Aujourd’hui, il y a l’envie de travailler autrement, de réfléchir à quoi sert ce qu’on produit. Tout cela rentre dans le mouvement de l’économie sociale et solidaire. Celui comporte deux composantes :
1) Le mouvement de l’économie sociale : ce sont les coopératives et les mutuelles, qui prétendent fonctionner démocratiquement mais se sont éloignés de modes de fonctionnement démocratiques et solidaires aujourd’hui.
2) L’économie solidaire : depuis les années 1970, on a assisté à l’organisation de circuits différents, solidaires, comme les AMAP. Ce qui est produit doit être de bonne qualité et on pense aussi à la finalité. On veut faire des choses qui soient utiles à la communauté, peu importe comment on le fait.
Ainsi, certains mettent l’accent sur la démocratie (1), d’autres sur la finalité (2). Si on fait l’impasse sur une des deux valeurs, c’est mortifère. L’idéal, c’est de mêler 1 et 2, comme dans les Régies de quartier, qui sont un modèle d’économie solidaire réussie.
 
Il y a aujourd’hui plus de 2000 SCOP en France, soit entre 40 000 et 50 000 salariés (c’est difficile à comptabiliser, vu que certaines filiales de grosses SCOP ne sont pas elles-mêmes en SCOP).
Globalement l’économie sociale et solidaire, en France, c’est 10 % du salariat et 10 % du PIB.
La pérennisation de l’activité est plus forte dans les SCOP que dans les entreprises qui fonctionnent de manière « classique ». La prise de conscience est mesurée, mais de plus en plus de cadres y pensent.
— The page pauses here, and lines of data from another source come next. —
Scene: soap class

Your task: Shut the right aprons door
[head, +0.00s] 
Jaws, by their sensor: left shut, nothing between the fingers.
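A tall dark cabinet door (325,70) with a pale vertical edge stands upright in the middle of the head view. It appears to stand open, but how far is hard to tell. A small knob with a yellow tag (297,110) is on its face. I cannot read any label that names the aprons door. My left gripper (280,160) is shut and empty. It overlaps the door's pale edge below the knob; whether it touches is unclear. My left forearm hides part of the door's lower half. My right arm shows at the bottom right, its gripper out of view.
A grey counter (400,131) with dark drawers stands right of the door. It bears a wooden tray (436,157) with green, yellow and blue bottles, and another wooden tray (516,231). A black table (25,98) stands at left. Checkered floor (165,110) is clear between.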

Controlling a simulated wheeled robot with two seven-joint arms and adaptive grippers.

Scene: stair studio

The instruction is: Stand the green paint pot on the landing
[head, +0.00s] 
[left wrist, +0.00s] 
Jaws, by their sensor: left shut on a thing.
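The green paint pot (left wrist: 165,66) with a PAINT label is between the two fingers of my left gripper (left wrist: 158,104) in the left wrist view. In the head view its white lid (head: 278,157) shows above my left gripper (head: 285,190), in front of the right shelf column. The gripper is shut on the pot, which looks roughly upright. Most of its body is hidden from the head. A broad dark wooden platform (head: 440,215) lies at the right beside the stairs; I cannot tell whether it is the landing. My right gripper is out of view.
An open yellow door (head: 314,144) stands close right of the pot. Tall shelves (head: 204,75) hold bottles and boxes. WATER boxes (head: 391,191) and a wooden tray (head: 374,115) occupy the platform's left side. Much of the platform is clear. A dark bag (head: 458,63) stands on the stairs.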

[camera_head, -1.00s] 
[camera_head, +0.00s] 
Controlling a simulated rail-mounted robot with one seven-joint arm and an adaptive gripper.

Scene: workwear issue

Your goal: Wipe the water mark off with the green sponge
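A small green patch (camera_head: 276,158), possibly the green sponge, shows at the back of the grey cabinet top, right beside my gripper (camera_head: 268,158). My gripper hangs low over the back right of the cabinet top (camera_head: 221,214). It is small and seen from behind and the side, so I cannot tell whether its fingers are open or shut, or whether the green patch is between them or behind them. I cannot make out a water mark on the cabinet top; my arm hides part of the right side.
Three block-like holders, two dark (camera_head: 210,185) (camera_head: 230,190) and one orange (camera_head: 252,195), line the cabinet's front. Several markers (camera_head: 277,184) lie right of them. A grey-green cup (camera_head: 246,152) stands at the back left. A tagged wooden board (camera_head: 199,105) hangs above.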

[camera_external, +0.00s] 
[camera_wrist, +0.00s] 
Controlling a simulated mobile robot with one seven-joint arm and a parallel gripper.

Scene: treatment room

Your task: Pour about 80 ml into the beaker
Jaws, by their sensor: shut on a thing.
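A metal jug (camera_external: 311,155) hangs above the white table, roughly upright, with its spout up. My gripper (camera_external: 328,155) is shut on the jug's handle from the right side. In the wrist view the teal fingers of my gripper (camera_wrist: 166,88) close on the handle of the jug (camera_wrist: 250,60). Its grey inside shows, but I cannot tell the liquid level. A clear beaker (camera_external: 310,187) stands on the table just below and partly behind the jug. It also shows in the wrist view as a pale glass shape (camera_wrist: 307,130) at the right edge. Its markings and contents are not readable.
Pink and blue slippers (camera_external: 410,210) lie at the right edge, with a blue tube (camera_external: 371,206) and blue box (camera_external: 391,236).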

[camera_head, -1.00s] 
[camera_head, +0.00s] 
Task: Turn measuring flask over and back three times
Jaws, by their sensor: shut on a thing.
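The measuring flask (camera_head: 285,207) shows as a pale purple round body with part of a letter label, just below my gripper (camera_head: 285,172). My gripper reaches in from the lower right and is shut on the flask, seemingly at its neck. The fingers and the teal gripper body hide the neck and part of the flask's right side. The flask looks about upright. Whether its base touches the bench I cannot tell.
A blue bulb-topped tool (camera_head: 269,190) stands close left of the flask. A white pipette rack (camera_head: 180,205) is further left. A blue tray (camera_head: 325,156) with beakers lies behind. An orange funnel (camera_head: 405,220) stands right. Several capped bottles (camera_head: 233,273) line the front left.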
Beaucoup d’artisans choisissent aussi cette formule comme alternative à l’auto-entrepreneuriat.
 
Le fonctionnement des SCOP
 
C’est quoi une SCOP ?
Aujourd’hui, c’est un terme très courant, à la mode.
Aujourd’hui, cela signifie : « « Société coopérative et participative ».
A l’origine : « Société coopérative ouvrière de production ».
On a changé de nom parce que toutes les SCOP ne sont pas forcément liées à la production (il y en a qui fournissent des services).
Ce sont des entreprises qui ont un fonctionnement particulier.
 
Comment ça fonctionne ?
1) Le capital appartient majoritairement (au moins 50 %) aux salariés : ce sont eux les propriétaires de l’entreprise. Chacun a mis un peu d’argent dans l’entreprise (on ne parle pas d’ « action », on parle de « part sociale »).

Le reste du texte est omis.